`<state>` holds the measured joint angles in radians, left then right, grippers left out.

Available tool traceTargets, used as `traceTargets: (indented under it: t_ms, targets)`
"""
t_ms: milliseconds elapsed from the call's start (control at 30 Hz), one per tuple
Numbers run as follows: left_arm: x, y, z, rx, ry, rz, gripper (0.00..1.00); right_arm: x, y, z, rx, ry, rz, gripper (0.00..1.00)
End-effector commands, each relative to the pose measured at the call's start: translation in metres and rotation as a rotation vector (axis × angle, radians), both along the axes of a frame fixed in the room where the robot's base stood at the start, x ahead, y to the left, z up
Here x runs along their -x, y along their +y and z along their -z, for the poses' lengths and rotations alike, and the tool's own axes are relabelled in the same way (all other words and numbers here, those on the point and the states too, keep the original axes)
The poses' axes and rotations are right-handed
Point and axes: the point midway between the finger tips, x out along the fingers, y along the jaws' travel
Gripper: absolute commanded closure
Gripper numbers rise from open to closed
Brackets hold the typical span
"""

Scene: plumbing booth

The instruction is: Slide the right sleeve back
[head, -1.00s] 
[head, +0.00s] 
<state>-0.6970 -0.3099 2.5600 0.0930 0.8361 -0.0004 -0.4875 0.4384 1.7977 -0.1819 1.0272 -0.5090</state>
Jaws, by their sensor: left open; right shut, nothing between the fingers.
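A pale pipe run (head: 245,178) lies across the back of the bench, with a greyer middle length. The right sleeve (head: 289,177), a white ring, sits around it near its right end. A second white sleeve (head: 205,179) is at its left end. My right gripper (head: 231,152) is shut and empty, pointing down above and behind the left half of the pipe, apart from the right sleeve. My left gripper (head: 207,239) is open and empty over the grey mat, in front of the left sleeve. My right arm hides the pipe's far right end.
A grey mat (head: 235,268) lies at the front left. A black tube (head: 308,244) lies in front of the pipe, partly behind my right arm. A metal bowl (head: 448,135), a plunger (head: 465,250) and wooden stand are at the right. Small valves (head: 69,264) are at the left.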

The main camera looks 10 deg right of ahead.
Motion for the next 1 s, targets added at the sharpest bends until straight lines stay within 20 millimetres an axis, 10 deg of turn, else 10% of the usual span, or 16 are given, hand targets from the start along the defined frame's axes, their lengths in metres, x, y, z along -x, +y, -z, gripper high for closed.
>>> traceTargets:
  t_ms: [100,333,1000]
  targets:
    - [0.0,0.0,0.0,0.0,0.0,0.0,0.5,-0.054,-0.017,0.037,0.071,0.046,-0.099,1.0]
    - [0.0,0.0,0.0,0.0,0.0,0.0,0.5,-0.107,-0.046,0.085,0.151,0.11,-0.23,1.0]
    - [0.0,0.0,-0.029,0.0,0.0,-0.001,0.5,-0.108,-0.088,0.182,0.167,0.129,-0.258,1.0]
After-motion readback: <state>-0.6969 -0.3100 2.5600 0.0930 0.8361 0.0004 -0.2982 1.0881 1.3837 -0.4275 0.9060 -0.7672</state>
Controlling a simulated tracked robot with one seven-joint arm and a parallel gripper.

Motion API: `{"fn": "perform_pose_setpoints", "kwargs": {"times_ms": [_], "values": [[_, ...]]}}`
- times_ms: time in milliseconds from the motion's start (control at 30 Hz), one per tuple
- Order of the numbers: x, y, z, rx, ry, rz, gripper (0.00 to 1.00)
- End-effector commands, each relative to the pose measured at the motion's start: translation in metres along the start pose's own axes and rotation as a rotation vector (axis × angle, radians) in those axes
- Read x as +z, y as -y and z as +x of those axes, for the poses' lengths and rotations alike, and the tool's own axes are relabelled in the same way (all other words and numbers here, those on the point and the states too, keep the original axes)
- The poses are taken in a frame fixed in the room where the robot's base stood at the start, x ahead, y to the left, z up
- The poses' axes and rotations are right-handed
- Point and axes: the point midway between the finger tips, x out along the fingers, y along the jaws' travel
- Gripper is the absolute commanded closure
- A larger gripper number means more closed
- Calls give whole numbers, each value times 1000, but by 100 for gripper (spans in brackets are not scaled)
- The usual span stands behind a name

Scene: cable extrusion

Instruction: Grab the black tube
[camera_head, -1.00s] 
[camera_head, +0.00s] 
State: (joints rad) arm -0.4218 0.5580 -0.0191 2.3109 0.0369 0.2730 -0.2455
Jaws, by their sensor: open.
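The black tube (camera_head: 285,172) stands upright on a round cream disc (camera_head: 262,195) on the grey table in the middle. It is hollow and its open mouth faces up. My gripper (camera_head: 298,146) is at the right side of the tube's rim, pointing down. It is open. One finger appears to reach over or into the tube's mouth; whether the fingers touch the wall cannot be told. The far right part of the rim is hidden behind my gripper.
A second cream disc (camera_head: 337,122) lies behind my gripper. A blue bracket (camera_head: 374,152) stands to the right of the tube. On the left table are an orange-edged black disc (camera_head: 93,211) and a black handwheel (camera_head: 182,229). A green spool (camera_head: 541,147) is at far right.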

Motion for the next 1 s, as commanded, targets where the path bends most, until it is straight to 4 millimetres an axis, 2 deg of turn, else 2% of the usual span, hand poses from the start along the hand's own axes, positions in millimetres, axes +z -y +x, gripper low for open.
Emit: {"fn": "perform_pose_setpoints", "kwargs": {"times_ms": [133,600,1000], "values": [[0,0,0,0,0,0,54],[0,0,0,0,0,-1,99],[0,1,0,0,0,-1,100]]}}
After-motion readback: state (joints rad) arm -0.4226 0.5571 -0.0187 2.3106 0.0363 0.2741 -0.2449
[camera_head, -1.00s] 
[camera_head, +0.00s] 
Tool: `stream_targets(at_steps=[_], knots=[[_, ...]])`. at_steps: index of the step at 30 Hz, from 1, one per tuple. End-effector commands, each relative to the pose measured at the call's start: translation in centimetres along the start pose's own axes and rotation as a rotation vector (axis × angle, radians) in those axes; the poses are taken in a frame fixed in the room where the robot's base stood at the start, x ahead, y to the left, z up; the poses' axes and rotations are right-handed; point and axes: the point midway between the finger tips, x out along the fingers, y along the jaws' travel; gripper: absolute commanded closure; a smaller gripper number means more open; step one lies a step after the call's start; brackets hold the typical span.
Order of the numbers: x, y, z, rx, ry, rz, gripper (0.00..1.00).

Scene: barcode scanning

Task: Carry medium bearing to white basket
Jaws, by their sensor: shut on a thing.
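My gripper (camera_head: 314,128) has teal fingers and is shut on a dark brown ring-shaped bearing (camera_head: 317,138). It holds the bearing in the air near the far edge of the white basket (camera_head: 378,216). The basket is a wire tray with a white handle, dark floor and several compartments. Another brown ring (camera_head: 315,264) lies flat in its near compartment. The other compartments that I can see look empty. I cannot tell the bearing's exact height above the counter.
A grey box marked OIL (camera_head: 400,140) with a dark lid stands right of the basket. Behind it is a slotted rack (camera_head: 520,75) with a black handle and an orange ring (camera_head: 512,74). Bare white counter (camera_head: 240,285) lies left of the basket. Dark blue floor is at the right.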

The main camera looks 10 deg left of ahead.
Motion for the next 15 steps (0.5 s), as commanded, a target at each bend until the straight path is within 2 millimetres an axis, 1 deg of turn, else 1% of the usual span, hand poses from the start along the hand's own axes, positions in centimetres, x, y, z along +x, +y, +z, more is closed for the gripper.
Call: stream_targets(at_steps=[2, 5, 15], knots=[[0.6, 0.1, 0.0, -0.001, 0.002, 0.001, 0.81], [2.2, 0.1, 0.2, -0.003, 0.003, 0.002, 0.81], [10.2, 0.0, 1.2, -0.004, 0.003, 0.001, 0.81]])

TO BE DONE: Every record above needs to be repeated word for word.

ANSWER:
`<state>` holds the measured joint angles in radians, left then right, grippers left out.

Available tool traceTargets, used as `traceTargets: (indented under it: t_ms, targets)`
"""
t_ms: milliseconds elapsed from the call's start (control at 30 Hz), one per tuple
Numbers run as follows: left_arm: x, y, z, rx, ry, rz, gripper (0.00..1.00); right_arm: x, y, z, rx, ry, rz, gripper (0.00..1.00)
End-effector commands, each relative to the pose measured at the call's start: translation in metres and rotation as a rotation vector (axis × angle, radians), both along the axes of a frame fixed in the room where the robot's base stood at the start, x ahead, y to the left, z up
Here x runs along their -x, y along their +y and z along their -z, for the poses' lengths and rotations alike, and the tool's own axes are relabelled in the same way (all other words and numbers here, those on the point and the states too, keep the original axes)
The poses' axes and rotations are right-handed
Point and axes: the point midway between the finger tips, x out along the fingers, y along the jaws' travel
Gripper: absolute commanded closure
Gripper numbers rise from open to closed
Brackets hold the typical span
"""

Scene: plumbing booth

The instruction is: Slide the right sleeve back
[head, -1.00s] 
[head, +0.00s] 
<state>-0.6970 -0.3099 2.5600 0.0930 0.8361 -0.0004 -0.4875 0.4384 1.7977 -0.1819 1.0272 -0.5090</state>
Jaws, by their sensor: left open; right shut, nothing between the fingers.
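A pale pipe run (head: 245,178) lies across the back of the bench, with a greyer middle length. The right sleeve (head: 289,177), a white ring, sits around it near its right end. A second white sleeve (head: 205,179) is at its left end. My right gripper (head: 231,152) is shut and empty, pointing down above and behind the left half of the pipe, apart from the right sleeve. My left gripper (head: 207,239) is open and empty over the grey mat, in front of the left sleeve. My right arm hides the pipe's far right end.
A grey mat (head: 235,268) lies at the front left. A black tube (head: 308,244) lies in front of the pipe, partly behind my right arm. A metal bowl (head: 448,135), a plunger (head: 465,250) and wooden stand are at the right. Small valves (head: 69,264) are at the left.

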The main camera looks 10 deg right of ahead.
Motion for the next 1 s, targets added at the sharpest bends until straight lines stay within 20 millimetres an axis, 10 deg of turn, else 10% of the usual span, or 16 are given, hand targets from the start along the defined frame's axes, their lengths in metres, x, y, z along -x, +y, -z, gripper high for closed.
>>> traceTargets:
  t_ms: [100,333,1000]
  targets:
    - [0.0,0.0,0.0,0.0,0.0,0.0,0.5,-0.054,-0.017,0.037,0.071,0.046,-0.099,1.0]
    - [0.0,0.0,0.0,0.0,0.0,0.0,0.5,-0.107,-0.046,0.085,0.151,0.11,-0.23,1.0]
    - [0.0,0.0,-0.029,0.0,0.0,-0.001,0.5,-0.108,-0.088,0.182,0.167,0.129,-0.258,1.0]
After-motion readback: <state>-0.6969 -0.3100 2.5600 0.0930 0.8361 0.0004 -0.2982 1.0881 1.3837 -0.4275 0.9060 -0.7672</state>
Controlling a simulated tracked robot with one seven-joint arm and a parallel gripper.

Motion API: `{"fn": "perform_pose_setpoints", "kwargs": {"times_ms": [_], "values": [[_, ...]]}}`
- times_ms: time in milliseconds from the motion's start (control at 30 Hz), one per tuple
- Order of the numbers: x, y, z, rx, ry, rz, gripper (0.00 to 1.00)
- End-effector commands, each relative to the pose measured at the motion's start: translation in metres along the start pose's own axes and rotation as a rotation vector (axis × angle, radians) in those axes
- Read x as +z, y as -y and z as +x of those axes, for the poses' lengths and rotations alike, and the tool's own axes are relabelled in the same way (all other words and numbers here, those on the point and the states too, keep the original axes)
- The poses are taken in a frame fixed in the room where the robot's base stood at the start, x ahead, y to the left, z up
- The poses' axes and rotations are right-handed
- Point and axes: the point midway between the finger tips, x out along the fingers, y along the jaws' travel
- Gripper is the absolute commanded closure
- A larger gripper number means more closed
- Calls give whole numbers, each value times 1000, but by 100 for gripper (spans in brackets are not scaled)
- The usual span stands behind a name

Scene: cable extrusion

Instruction: Grab the black tube
[camera_head, -1.00s] 
[camera_head, +0.00s] 
State: (joints rad) arm -0.4218 0.5580 -0.0191 2.3109 0.0369 0.2730 -0.2455
Jaws, by their sensor: open.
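The black tube (camera_head: 285,172) stands upright on a round cream disc (camera_head: 262,195) on the grey table in the middle. It is hollow and its open mouth faces up. My gripper (camera_head: 298,146) is at the right side of the tube's rim, pointing down. It is open. One finger appears to reach over or into the tube's mouth; whether the fingers touch the wall cannot be told. The far right part of the rim is hidden behind my gripper.
A second cream disc (camera_head: 337,122) lies behind my gripper. A blue bracket (camera_head: 374,152) stands to the right of the tube. On the left table are an orange-edged black disc (camera_head: 93,211) and a black handwheel (camera_head: 182,229). A green spool (camera_head: 541,147) is at far right.

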Motion for the next 1 s, as commanded, targets where the path bends most, until it is straight to 4 millimetres an axis, 2 deg of turn, else 2% of the usual span, hand poses from the start along the hand's own axes, positions in millimetres, axes +z -y +x, gripper low for open.
Emit: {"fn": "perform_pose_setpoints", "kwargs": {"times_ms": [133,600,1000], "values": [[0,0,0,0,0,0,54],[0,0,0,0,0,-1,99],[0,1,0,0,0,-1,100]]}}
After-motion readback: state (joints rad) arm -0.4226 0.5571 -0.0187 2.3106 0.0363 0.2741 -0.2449
[camera_head, -1.00s] 
[camera_head, +0.00s] 
Tool: `stream_targets(at_steps=[_], knots=[[_, ...]])`. at_steps: index of the step at 30 Hz, from 1, one per tuple. End-effector commands, each relative to the pose measured at the call's start: translation in centimetres along the start pose's own axes and rotation as a rotation vector (axis × angle, radians) in those axes; the poses are taken in a frame fixed in the room where the robot's base stood at the start, x ahead, y to the left, z up; the poses' axes and rotations are right-handed; point and axes: the point midway between the finger tips, x out along the fingers, y along the jaws' travel; gripper: absolute commanded closure; a smaller gripper number means more open; step one lies a step after the call's start; brackets hold the typical span.
Order of the numbers: x, y, z, rx, ry, rz, gripper (0.00..1.00).

Scene: barcode scanning

Task: Carry medium bearing to white basket
Jaws, by their sensor: shut on a thing.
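My gripper (camera_head: 314,128) has teal fingers and is shut on a dark brown ring-shaped bearing (camera_head: 317,138). It holds the bearing in the air near the far edge of the white basket (camera_head: 378,216). The basket is a wire tray with a white handle, dark floor and several compartments. Another brown ring (camera_head: 315,264) lies flat in its near compartment. The other compartments that I can see look empty. I cannot tell the bearing's exact height above the counter.
A grey box marked OIL (camera_head: 400,140) with a dark lid stands right of the basket. Behind it is a slotted rack (camera_head: 520,75) with a black handle and an orange ring (camera_head: 512,74). Bare white counter (camera_head: 240,285) lies left of the basket. Dark blue floor is at the right.

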The main camera looks 10 deg left of ahead.
Motion for the next 15 steps (0.5 s), as commanded, a target at each bend until the straight path is within 2 millimetres an axis, 1 deg of turn, else 1% of the usual span, hand poses from the start along the hand's own axes, positions in centimetres, x, y, z along +x, +y, +z, more is closed for the gripper.
Call: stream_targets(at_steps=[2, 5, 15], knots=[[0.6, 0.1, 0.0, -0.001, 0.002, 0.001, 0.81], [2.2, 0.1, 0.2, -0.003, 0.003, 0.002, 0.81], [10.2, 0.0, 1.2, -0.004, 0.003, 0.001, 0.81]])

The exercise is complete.